Exercise goal: Leave out the images; return the rest of the data exactly.

Recorded information:
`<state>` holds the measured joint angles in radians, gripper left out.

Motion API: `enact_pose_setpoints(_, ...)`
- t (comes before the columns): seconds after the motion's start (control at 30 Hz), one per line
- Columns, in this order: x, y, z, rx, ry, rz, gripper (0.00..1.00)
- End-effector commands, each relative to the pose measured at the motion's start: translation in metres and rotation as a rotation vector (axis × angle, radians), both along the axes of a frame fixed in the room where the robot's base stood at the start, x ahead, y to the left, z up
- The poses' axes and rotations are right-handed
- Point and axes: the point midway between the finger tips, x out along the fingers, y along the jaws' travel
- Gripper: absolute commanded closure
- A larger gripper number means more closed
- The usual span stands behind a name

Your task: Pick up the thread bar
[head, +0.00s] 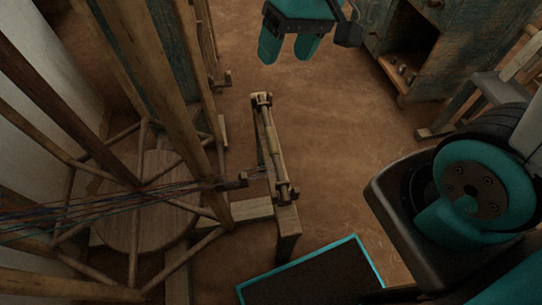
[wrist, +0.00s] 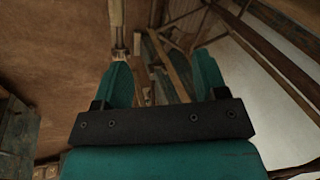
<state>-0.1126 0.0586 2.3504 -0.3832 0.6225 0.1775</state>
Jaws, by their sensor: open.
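The thread bar (head: 271,138) appears to be the pale, slim bar lying along the top of a narrow wooden stand in the middle of the head view, between dark end brackets. My gripper (head: 288,52) has teal fingers. It is open and empty, apart from the bar and beyond its far end in the head view. In the wrist view my gripper (wrist: 161,65) has its fingers wide apart. A pale bar with a metallic end, likely the thread bar (wrist: 117,14), shows at the top, just beyond the left fingertip and not between the fingers.
The wooden loom frame (head: 140,75) with posts and coloured threads (head: 110,201) fills the left. A worn cabinet (head: 460,35) with an open compartment stands at top right, near a stool (head: 500,90). The brown floor (head: 350,140) right of the stand is clear.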

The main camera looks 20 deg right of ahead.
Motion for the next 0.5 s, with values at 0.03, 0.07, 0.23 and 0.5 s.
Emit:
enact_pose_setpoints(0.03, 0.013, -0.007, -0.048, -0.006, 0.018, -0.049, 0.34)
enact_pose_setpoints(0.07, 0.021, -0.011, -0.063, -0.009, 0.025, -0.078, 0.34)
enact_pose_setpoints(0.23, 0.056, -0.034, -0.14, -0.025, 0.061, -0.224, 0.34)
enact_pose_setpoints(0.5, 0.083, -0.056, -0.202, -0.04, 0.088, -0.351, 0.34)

Correct output:
`<state>` holds the measured joint angles in radians, gripper left out.

Motion API: `enact_pose_setpoints(_, ...)`
- t (comes before the columns): seconds after the motion's start (control at 30 Hz), one per line
- Columns, in this order: x, y, z, rx, ry, rz, gripper (0.00..1.00)
- End-effector commands, each relative to the pose measured at the motion's start: translation in metres and rotation as a rotation vector (axis × angle, radians), both along the axes of a frame fixed in the room where the robot's base stood at the start, x ahead, y to the left, z up
- The poses' axes and rotations are right-handed
- Point and axes: the point midway between the finger tips, x out along the fingers, y along the jaws' travel
- Gripper: absolute commanded closure
- A larger gripper number means more closed
- The usual span stands behind a name

Your task: Pick up the thread bar
[head, +0.00s] 
[wrist, +0.00s] 
<state>-0.1126 0.0586 2.3504 -0.3832 0.6225 0.1775</state>
Jaws, by their sensor: open.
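The thread bar (head: 271,138) appears to be the pale, slim bar lying along the top of a narrow wooden stand in the middle of the head view, between dark end brackets. My gripper (head: 288,52) has teal fingers. It is open and empty, apart from the bar and beyond its far end in the head view. In the wrist view my gripper (wrist: 161,65) has its fingers wide apart. A pale bar with a metallic end, likely the thread bar (wrist: 117,14), shows at the top, just beyond the left fingertip and not between the fingers.
The wooden loom frame (head: 140,75) with posts and coloured threads (head: 110,201) fills the left. A worn cabinet (head: 460,35) with an open compartment stands at top right, near a stool (head: 500,90). The brown floor (head: 350,140) right of the stand is clear.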

The main camera looks 20 deg right of ahead.
Motion for the next 0.5 s, with values at 0.03, 0.07, 0.23 and 0.5 s.
Emit:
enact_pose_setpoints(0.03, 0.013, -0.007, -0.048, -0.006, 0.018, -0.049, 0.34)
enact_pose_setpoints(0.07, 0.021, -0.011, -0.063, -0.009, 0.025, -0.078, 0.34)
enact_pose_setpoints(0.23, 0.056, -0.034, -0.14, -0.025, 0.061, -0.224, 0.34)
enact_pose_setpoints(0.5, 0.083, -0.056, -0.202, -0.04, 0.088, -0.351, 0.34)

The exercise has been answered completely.